RECORDS SUPPLIED:
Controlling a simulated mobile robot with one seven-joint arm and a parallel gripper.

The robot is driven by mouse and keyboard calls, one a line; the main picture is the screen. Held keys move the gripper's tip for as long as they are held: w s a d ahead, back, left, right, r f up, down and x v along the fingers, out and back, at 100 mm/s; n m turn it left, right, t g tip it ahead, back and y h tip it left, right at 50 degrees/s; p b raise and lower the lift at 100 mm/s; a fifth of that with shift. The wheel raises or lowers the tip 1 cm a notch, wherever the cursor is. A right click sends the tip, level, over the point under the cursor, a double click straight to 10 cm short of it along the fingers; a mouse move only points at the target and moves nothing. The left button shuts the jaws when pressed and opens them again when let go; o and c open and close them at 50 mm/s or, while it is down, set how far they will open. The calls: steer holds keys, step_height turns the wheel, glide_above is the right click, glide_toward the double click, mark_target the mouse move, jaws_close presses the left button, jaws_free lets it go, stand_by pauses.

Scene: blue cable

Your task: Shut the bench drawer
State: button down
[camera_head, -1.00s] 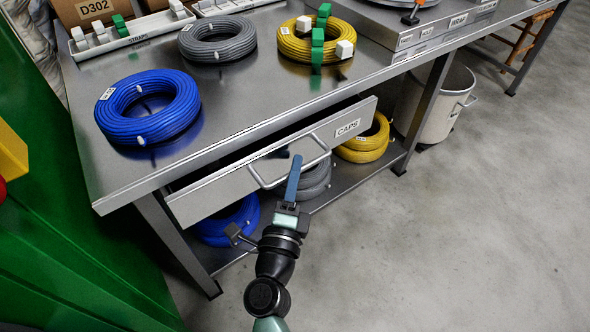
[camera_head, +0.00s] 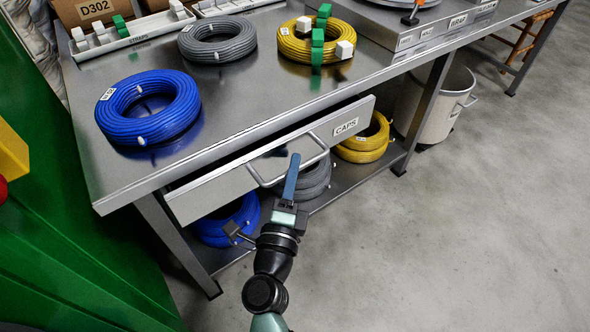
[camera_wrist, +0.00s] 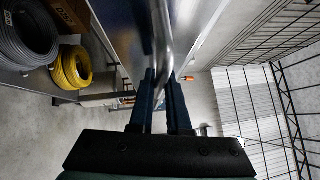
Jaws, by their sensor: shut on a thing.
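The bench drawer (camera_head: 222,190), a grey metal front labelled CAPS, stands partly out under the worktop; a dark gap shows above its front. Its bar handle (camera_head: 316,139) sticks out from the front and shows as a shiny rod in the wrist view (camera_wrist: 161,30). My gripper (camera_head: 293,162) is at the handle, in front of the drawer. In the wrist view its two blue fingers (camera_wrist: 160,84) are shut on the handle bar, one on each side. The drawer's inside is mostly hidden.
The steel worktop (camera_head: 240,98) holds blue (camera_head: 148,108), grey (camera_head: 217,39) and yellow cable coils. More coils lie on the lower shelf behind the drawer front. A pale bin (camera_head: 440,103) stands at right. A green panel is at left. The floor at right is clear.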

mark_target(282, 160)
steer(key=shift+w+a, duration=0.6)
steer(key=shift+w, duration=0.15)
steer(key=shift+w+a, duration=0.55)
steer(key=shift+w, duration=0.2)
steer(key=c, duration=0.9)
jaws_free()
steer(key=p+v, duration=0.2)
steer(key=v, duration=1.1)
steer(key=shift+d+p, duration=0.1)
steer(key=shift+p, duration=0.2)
* * *
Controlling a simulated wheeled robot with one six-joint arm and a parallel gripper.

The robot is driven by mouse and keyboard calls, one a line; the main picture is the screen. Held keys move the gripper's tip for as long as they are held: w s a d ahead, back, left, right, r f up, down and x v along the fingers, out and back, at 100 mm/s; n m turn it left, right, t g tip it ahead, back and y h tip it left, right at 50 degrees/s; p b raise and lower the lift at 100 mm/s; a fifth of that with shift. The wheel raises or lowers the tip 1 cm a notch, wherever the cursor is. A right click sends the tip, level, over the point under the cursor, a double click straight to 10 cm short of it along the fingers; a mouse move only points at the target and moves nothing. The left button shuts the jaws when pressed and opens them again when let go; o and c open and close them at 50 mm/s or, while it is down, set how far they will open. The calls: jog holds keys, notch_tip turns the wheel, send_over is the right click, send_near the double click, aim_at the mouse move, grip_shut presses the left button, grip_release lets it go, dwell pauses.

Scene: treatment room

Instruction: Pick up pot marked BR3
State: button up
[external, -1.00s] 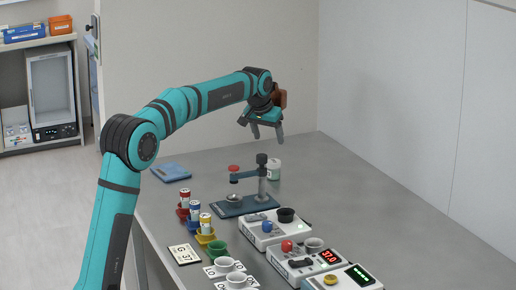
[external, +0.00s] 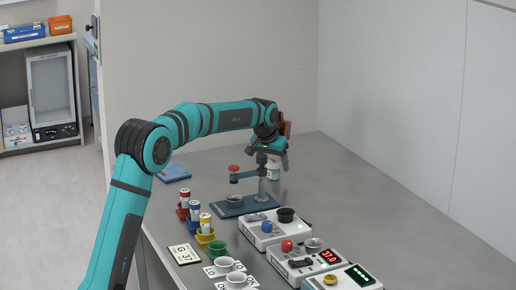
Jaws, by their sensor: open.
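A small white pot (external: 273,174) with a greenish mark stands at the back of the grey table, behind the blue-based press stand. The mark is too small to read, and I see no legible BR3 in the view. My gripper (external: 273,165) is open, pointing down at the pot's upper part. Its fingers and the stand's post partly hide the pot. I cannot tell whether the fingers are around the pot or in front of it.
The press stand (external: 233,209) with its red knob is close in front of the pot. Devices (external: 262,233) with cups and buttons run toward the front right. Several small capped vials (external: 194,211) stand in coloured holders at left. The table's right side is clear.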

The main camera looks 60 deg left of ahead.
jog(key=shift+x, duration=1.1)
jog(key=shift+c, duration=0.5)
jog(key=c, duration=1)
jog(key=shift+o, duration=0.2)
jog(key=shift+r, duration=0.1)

TASK TO CARRY OUT: Your answer should be a single number: the count of lines in these records that hold the string "simulated".

COMPLETED TASK: 2